Dataset excerpt:

BEGIN

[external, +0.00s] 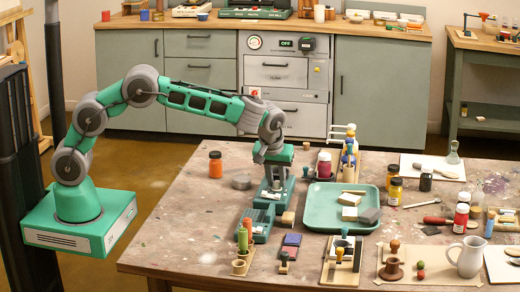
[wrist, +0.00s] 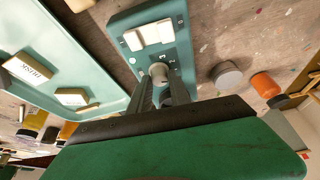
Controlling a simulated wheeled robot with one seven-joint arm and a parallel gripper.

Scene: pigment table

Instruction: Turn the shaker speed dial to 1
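The teal shaker unit (wrist: 118,23) shows in the wrist view with two white rectangular pads and a small pale round dial (wrist: 158,71) near its lower end. Small marks lie around the dial; its setting is too small to read. My gripper (wrist: 160,84) has its two dark fingers on either side of the dial, close to it; whether they press on it I cannot tell. In the external view my gripper (external: 273,184) points down over the teal unit (external: 284,200) on the table and hides the dial.
A teal tray (external: 315,222) with pale blocks and a grey block stands close to the right. A grey round lid (external: 241,181) and an orange jar (external: 215,165) stand to the left. Another teal holder (external: 256,232) with small bottles stands in front.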

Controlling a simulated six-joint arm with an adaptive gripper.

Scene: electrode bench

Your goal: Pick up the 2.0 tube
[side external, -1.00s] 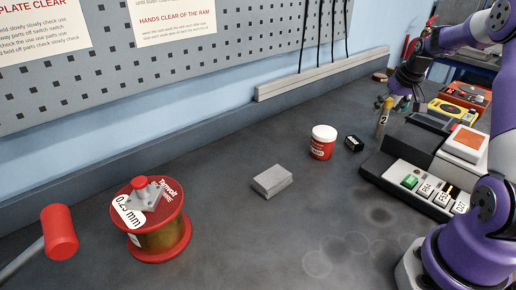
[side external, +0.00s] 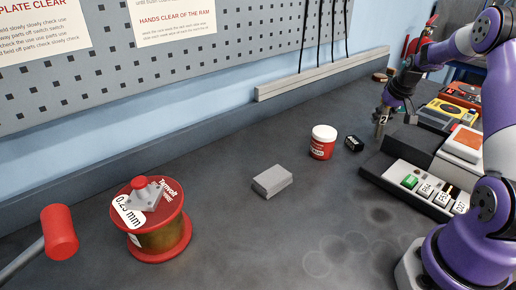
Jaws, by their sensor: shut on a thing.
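My gripper (side external: 382,124) is at the right, low over the far left end of the dark stepped block (side external: 371,164). It is shut on the 2.0 tube, which the fingers almost wholly cover. The tube's number label does not show, and I cannot tell whether its lower end is clear of what is below it.
A red jar with a white lid (side external: 322,142) and a small black box (side external: 353,143) stand left of my gripper. A grey block (side external: 272,181) and a wire spool (side external: 158,225) lie further left. A yellow meter (side external: 449,110) is at the right.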

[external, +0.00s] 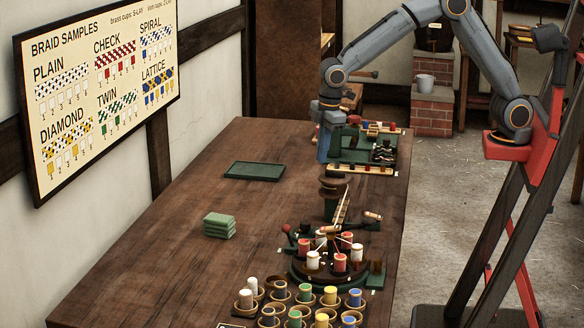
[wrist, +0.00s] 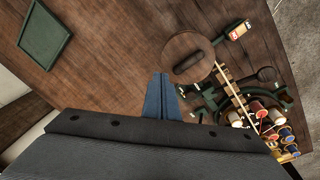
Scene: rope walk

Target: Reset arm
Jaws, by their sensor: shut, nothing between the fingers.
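My gripper (external: 322,157) points down over the far part of the wooden table (external: 185,205), at the left edge of a green tray of small parts (external: 352,158). In the wrist view its blue fingers (wrist: 164,98) are together, with nothing between them. A round brown wooden piece (wrist: 187,57) lies just beyond the fingertips in that view. My arm reaches in from the right and bends down at the wrist. I cannot tell exactly how high the fingertips are above the table.
A braiding stand with red and white spools (external: 313,261) stands nearer the camera. Several cupped spools (external: 304,292) fill the front. An empty dark green tray (external: 254,171) and a green stack (external: 219,225) sit left. The table's left side is mostly clear. A braid sample board (external: 98,90) hangs on the wall.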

END

WHAT THE TASK ASKS: Gather all lines where the word "Scene" appears.

EXERCISE OUTPUT:
Scene: pigment table
Scene: electrode bench
Scene: rope walk

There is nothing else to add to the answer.